_EXERCISE MATERIAL_.
--------------------------------------------------
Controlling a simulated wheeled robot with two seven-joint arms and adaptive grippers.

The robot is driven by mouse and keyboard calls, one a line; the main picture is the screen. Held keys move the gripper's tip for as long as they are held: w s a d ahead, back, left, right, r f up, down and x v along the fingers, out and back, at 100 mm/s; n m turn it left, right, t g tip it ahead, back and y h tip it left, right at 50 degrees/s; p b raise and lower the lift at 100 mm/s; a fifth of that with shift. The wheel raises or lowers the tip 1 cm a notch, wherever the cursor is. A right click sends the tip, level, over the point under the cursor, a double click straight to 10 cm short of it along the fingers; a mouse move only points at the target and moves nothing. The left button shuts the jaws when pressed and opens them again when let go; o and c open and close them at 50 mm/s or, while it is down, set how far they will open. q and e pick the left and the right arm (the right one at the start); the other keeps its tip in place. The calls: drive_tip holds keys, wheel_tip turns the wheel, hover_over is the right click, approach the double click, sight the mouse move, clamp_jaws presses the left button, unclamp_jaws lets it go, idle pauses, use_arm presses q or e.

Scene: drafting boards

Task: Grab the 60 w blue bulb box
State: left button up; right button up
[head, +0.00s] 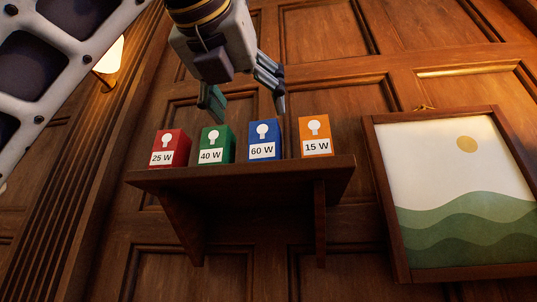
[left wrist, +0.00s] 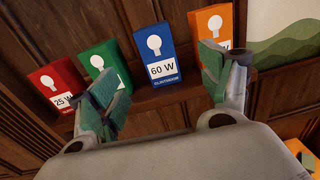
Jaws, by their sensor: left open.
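The blue 60 W bulb box (head: 263,140) stands upright on a wooden wall shelf (head: 250,171), between the green 40 W box (head: 215,144) and the orange 15 W box (head: 315,137). My left gripper (head: 243,106) reaches down from above, open and empty, its fingertips just above the green and blue boxes. In the left wrist view, the blue box (left wrist: 155,56) shows between and beyond the two spread fingers (left wrist: 160,78), apart from them. The right finger covers part of the orange box (left wrist: 209,22). My right gripper is not in view.
A red 25 W box (head: 169,149) stands at the shelf's left end. Narrow gaps separate the boxes. A framed landscape picture (head: 384,200) hangs right of the shelf. A lit wall lamp (head: 108,58) is at upper left. Wood panelling lies behind.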

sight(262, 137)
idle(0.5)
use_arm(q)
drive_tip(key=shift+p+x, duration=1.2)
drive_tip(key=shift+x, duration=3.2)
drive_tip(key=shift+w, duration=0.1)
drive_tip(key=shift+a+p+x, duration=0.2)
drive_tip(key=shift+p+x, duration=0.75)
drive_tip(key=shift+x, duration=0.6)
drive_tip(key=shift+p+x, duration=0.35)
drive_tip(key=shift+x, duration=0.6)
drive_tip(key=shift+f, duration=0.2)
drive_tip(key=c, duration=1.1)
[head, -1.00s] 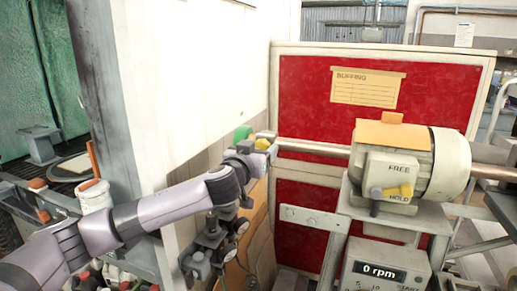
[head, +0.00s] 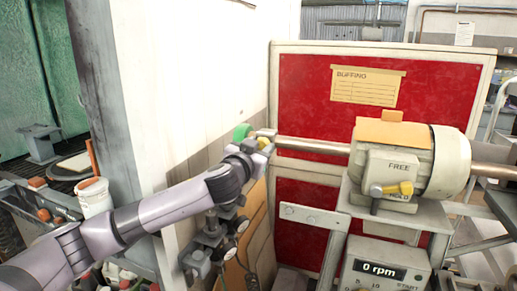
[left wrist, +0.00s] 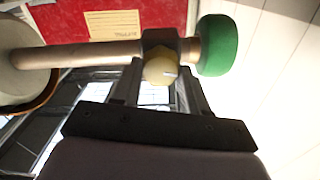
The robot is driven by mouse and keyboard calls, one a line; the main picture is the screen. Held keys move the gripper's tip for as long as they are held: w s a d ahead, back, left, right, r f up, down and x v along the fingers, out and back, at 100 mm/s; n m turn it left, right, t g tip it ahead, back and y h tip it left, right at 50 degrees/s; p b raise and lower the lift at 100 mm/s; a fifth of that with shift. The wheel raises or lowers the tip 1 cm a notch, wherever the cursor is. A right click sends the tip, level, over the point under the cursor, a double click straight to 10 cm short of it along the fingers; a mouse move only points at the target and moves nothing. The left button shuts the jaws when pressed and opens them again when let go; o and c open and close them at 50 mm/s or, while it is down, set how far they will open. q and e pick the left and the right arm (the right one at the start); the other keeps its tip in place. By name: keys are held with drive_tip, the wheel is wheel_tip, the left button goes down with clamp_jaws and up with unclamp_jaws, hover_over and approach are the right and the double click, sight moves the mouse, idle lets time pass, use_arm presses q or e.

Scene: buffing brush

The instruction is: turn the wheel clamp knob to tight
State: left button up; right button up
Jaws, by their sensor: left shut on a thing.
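The yellow wheel clamp knob (left wrist: 160,70) sits on a dark clamp block (left wrist: 160,42) around the shaft, in the left wrist view. My left gripper (left wrist: 161,78) is shut on the knob, with one dark finger on each side. The knob also shows as a small yellow spot (head: 263,143) in the head view, partly hidden by my gripper (head: 256,147). The green buffing wheel (left wrist: 217,45) is on the shaft end beside the clamp, and shows at the left end of the shaft in the head view (head: 242,132). My right gripper is not in view.
The shaft (head: 312,146) runs right to the cream motor (head: 450,160). Its FREE/HOLD box has a yellow lever (head: 398,188). A display (head: 378,270) below reads 0 rpm. A red panel (head: 310,100) stands behind, and a white wall (head: 200,80) stands close behind my left arm.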

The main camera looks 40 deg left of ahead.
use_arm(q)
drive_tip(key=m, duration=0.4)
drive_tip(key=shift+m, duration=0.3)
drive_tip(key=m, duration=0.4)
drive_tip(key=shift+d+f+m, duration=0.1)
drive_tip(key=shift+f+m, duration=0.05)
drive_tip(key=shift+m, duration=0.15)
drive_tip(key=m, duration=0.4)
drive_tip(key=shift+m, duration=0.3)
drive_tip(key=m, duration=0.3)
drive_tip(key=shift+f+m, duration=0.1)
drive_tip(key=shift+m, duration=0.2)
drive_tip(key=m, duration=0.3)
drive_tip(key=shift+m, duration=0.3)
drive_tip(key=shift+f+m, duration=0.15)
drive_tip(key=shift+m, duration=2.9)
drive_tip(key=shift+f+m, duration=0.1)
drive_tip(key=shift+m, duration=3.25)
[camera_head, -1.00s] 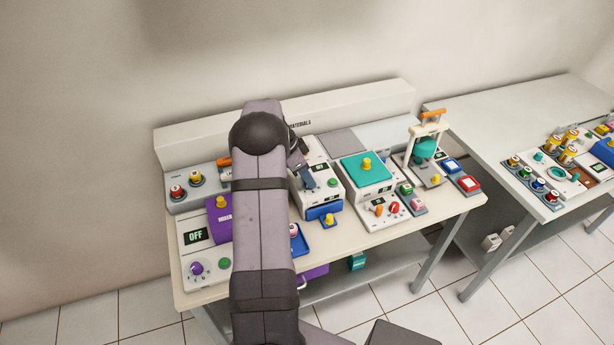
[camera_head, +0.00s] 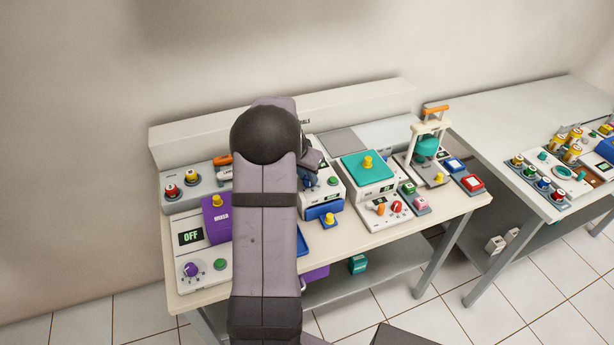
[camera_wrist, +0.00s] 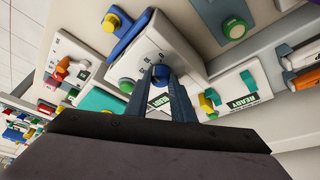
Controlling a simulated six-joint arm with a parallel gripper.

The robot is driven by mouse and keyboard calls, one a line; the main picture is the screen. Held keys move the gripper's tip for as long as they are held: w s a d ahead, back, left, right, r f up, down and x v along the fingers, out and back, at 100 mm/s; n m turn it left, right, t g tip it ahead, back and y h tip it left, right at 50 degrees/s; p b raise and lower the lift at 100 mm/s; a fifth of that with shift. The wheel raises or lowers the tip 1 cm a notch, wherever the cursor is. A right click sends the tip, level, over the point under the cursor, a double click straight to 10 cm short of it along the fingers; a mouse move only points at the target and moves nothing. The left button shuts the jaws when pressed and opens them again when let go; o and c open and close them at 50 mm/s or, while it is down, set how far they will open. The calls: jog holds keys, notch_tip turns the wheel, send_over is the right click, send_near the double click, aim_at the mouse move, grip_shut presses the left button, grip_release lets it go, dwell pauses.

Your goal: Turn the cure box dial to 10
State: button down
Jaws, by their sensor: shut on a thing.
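The cure box (camera_head: 329,198) is a white unit with a blue front drawer, partly hidden behind my arm in the head view. In the wrist view, the cure box (camera_wrist: 150,45) has a small blue dial (camera_wrist: 160,71) with printed numbers around it, too small to read surely. My gripper (camera_wrist: 161,79) has its two fingers on either side of the dial and is shut on it. In the head view my gripper is mostly hidden behind my forearm. The dial's pointer cannot be made out.
A green button (camera_wrist: 126,86) sits close beside the dial. A yellow knob (camera_head: 329,218) is on the blue drawer. A teal-lidded unit (camera_head: 367,168) stands to the right, and a purple mixer (camera_head: 216,219) with an OFF display to the left. The blank wall is behind.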

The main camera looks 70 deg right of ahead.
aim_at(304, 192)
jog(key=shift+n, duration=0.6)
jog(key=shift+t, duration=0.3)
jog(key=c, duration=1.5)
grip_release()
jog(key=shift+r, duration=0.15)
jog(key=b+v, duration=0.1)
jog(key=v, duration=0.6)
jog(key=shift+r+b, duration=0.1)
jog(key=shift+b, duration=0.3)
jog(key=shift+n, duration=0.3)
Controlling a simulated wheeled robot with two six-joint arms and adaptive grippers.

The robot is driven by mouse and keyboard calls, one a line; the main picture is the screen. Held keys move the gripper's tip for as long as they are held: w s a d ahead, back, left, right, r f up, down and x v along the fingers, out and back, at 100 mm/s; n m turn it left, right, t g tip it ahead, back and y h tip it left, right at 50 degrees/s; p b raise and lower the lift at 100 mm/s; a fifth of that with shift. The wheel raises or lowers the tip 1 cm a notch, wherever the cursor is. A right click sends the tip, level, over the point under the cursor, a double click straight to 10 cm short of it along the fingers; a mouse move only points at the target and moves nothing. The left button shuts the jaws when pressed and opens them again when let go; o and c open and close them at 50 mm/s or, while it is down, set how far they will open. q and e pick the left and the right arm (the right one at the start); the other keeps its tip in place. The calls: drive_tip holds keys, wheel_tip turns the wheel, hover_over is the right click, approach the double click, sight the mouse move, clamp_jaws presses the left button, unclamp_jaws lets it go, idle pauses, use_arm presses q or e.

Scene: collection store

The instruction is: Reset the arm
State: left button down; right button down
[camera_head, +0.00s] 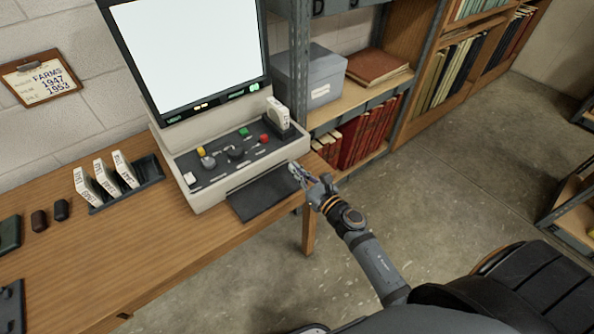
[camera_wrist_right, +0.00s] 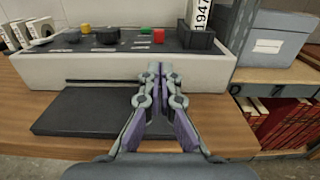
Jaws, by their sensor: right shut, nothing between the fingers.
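My right gripper (camera_head: 297,172) is shut and empty. In the head view it reaches in from the lower right, at the right end of the black tray (camera_head: 262,193) at the front of the microfilm reader (camera_head: 240,150). In the right wrist view the gripper (camera_wrist_right: 159,72) has its fingertips together in front of the reader's pale front face (camera_wrist_right: 100,70), over the right part of the black tray (camera_wrist_right: 80,112). I cannot tell if the fingertips touch the reader. My left gripper is not in view.
A white box labelled 1947 (camera_wrist_right: 200,16) stands in a holder on the reader's right. Several white boxes (camera_head: 103,175) stand in a rack on the wooden table (camera_head: 160,235). Metal shelves with a grey box (camera_head: 315,80) and red books (camera_head: 370,130) stand right. The floor (camera_head: 450,190) is clear there.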

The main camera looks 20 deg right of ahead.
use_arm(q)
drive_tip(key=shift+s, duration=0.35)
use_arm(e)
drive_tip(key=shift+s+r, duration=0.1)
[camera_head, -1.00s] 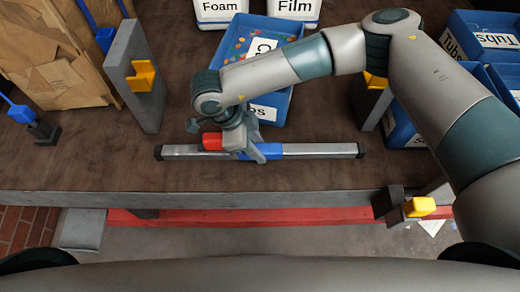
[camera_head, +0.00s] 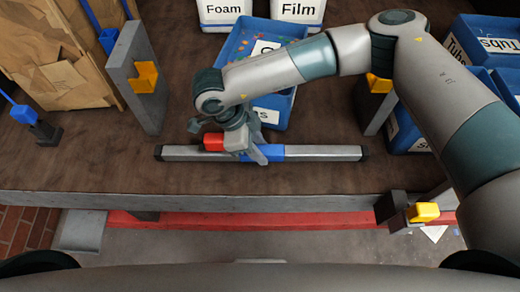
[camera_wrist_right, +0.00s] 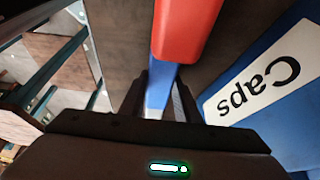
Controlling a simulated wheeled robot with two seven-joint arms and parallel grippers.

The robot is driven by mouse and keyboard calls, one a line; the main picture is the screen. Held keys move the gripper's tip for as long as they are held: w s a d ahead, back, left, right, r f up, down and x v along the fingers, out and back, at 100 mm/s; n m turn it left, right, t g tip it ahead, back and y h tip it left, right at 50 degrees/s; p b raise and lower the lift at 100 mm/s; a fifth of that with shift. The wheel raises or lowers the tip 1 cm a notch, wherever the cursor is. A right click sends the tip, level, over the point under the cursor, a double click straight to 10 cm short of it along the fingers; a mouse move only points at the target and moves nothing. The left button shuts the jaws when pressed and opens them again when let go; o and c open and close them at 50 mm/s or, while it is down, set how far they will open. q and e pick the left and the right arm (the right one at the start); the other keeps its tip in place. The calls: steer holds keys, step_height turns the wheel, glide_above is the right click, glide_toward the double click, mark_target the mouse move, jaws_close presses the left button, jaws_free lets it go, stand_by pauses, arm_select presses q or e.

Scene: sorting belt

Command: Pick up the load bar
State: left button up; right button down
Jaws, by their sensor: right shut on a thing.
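The load bar (camera_head: 320,153) is a long grey metal bar with black end caps, a blue middle section and a red block left of the middle. It lies level across the front of the brown table in the head view. My right gripper (camera_head: 252,150) is shut on the bar at its blue section, just right of the red block. In the right wrist view the red block (camera_wrist_right: 186,28) and blue section (camera_wrist_right: 160,88) show by the fingers (camera_wrist_right: 163,95). I cannot tell whether the bar touches the table. My left gripper is out of view.
A blue Caps bin (camera_head: 232,45) stands behind my right gripper. White Foam (camera_head: 222,10) and Film (camera_head: 297,12) bins are farther back. Grey posts with yellow hooks (camera_head: 145,77) stand left and right (camera_head: 379,84). Cardboard (camera_head: 65,75) fills the back left. Blue Tubs bins (camera_head: 483,40) stand right.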

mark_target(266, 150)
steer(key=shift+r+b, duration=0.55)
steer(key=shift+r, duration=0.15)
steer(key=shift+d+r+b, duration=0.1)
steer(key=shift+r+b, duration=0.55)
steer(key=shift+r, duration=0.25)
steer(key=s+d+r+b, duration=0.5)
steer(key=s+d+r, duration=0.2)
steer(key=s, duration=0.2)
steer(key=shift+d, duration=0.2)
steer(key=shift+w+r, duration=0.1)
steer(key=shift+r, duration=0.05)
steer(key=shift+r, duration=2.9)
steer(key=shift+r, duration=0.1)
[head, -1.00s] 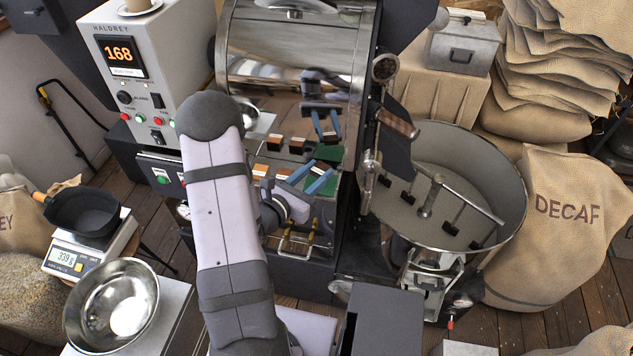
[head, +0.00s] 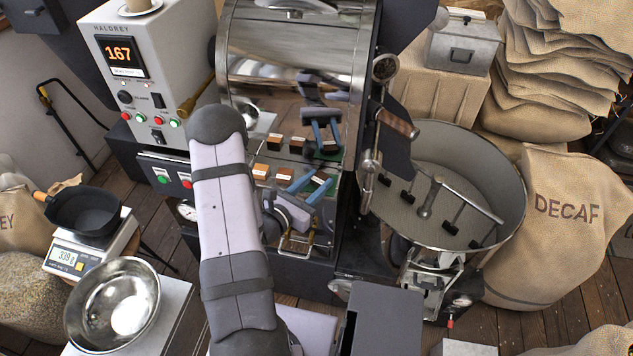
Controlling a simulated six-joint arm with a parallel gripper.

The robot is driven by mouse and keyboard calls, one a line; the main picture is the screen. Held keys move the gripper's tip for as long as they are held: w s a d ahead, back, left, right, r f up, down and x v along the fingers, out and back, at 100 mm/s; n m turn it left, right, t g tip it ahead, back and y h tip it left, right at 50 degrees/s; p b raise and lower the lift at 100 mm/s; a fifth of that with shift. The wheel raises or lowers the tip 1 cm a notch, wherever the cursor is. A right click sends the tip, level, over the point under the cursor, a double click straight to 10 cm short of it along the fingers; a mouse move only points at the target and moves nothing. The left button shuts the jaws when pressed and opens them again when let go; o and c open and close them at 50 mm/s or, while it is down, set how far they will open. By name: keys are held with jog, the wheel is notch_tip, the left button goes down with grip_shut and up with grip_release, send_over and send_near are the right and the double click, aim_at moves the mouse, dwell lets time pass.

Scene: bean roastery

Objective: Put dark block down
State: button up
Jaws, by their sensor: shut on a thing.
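My gripper (head: 311,186) is at the front of the steel roaster, its two blue fingers shut on a small dark block. The dark block (head: 320,178) has a pale top edge and is partly hidden by the fingers. It is low, in line with two other blocks to its left: an orange-brown block (head: 260,173) and a brown block (head: 284,175). I cannot tell whether the held block touches the surface below. A green patch shows around the fingers.
The roaster's shiny front (head: 290,90) stands close behind and mirrors the blocks and fingers. The round cooling tray (head: 505,180) is to the right. A steel bowl (head: 112,305) and a scale (head: 65,262) with a dark pan (head: 84,213) are at the left.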

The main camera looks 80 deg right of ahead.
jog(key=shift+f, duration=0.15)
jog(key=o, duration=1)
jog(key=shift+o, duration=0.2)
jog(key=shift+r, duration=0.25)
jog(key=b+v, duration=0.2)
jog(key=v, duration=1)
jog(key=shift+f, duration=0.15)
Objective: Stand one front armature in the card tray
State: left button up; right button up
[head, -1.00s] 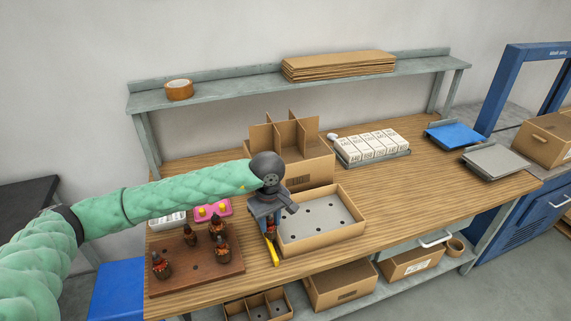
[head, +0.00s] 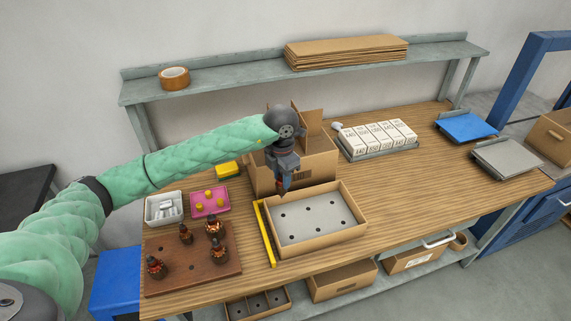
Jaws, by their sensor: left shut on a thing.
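The card tray (head: 352,237) is a low cardboard box on the workbench, with a grey plate with several dark holes inside; no armature stands in it. My left gripper (head: 282,181) is shut and points down over the tray's back left corner. It holds an armature (head: 281,187), mostly hidden by the jaws, with a little dark red showing at the tips. Several dark armatures with copper-red windings (head: 213,226) stand upright on a brown holed board (head: 196,274) at the front left. My right gripper is not in view.
A taller divided cardboard box (head: 322,170) stands right behind the tray. A yellow strip (head: 264,232) lies along the tray's left side. A pink tray (head: 210,203) and a white tray (head: 164,210) sit behind the board. The bench right of the tray is clear.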

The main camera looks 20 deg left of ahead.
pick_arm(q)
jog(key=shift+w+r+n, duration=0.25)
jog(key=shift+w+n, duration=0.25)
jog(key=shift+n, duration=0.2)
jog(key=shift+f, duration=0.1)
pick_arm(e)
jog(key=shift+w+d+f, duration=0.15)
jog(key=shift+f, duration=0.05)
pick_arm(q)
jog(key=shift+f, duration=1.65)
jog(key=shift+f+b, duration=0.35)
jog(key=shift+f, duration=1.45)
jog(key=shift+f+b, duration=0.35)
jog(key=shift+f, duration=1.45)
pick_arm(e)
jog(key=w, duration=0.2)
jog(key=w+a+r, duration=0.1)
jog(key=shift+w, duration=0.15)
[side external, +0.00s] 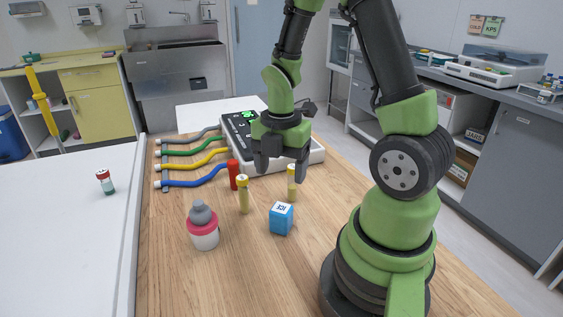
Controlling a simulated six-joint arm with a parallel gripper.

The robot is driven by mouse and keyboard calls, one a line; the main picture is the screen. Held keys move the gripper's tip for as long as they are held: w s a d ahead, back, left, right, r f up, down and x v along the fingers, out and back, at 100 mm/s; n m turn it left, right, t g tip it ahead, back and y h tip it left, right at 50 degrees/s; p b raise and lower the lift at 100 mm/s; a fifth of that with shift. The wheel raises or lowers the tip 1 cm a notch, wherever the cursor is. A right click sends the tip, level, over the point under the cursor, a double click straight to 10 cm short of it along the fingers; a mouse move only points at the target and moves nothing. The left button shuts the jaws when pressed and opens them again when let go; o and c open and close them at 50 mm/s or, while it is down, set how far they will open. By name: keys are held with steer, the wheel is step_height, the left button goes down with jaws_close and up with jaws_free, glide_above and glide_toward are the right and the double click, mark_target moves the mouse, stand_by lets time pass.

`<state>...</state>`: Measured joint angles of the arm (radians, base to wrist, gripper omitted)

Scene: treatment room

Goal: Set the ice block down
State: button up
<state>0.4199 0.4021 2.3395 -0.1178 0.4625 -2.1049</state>
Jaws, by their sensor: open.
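The ice block (281,219) is a small blue cube with a white top marked ICE. It rests on the wooden table (330,265), in front of my arm's base. My gripper (279,176) points down above and behind the block in the picture, with its dark fingers apart. I see nothing between the fingers. The block is clear of the gripper and no part of it looks covered.
A pink-and-white bottle (203,228) stands to the left. Coloured cables (195,160) run to a device (240,128) behind. The front table area is clear.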

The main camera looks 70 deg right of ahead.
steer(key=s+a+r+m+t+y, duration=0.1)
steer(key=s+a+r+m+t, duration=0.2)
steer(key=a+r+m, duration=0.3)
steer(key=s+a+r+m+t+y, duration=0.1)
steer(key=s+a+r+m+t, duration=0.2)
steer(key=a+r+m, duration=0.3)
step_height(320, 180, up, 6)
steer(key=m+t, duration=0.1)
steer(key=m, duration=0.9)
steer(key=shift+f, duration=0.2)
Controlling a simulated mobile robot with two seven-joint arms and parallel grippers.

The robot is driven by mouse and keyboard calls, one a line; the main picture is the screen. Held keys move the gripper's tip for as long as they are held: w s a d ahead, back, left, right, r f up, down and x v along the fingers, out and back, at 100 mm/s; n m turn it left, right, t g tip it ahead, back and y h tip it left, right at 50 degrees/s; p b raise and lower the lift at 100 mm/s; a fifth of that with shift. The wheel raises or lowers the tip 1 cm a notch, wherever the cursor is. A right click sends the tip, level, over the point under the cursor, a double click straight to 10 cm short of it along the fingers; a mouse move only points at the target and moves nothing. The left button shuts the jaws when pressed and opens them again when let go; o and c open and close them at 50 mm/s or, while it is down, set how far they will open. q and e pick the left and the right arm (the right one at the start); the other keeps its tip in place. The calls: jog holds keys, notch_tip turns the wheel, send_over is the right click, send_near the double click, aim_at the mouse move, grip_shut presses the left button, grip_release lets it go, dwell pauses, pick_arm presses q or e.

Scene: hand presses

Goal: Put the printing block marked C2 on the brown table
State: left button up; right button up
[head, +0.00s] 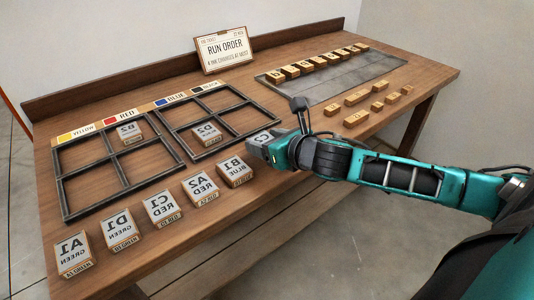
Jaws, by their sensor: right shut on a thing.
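The printing block marked C2 (263,137) is a small block with a pale top, at the tip of my right gripper (271,148). The gripper is shut on it and hides part of it. The block is over the brown table (300,111), to the right of the block B1. I cannot tell whether it touches the tabletop. My left gripper is not in view.
Blocks A1 (74,252), D1 (120,228), C1 (163,207), A2 (201,189) and B1 (235,171) line the front edge. B2 (128,131) and D2 (207,132) sit in dark frames. A letter tray (345,85), loose wooden pieces (355,118) and a sign (224,49) stand beyond.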

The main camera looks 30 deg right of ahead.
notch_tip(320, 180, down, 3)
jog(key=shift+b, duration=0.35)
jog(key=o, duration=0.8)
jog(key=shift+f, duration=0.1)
--------------------------------------------------
_EXERCISE INSTRUCTIONS_. Extract the lines beginning with the one that contains "Goal: Put the" and ending with the last line of the listing. Keep them exact and drop the pictures.

_PROBLEM SOLUTION_.
Goal: Put the printing block marked C2 on the brown table
State: left button up; right button up
[head, +0.00s] 
Jaws, by their sensor: right shut on a thing.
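The printing block marked C2 (263,137) is a small block with a pale top, at the tip of my right gripper (271,148). The gripper is shut on it and hides part of it. The block is over the brown table (300,111), to the right of the block B1. I cannot tell whether it touches the tabletop. My left gripper is not in view.
Blocks A1 (74,252), D1 (120,228), C1 (163,207), A2 (201,189) and B1 (235,171) line the front edge. B2 (128,131) and D2 (207,132) sit in dark frames. A letter tray (345,85), loose wooden pieces (355,118) and a sign (224,49) stand beyond.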

The main camera looks 30 deg right of ahead.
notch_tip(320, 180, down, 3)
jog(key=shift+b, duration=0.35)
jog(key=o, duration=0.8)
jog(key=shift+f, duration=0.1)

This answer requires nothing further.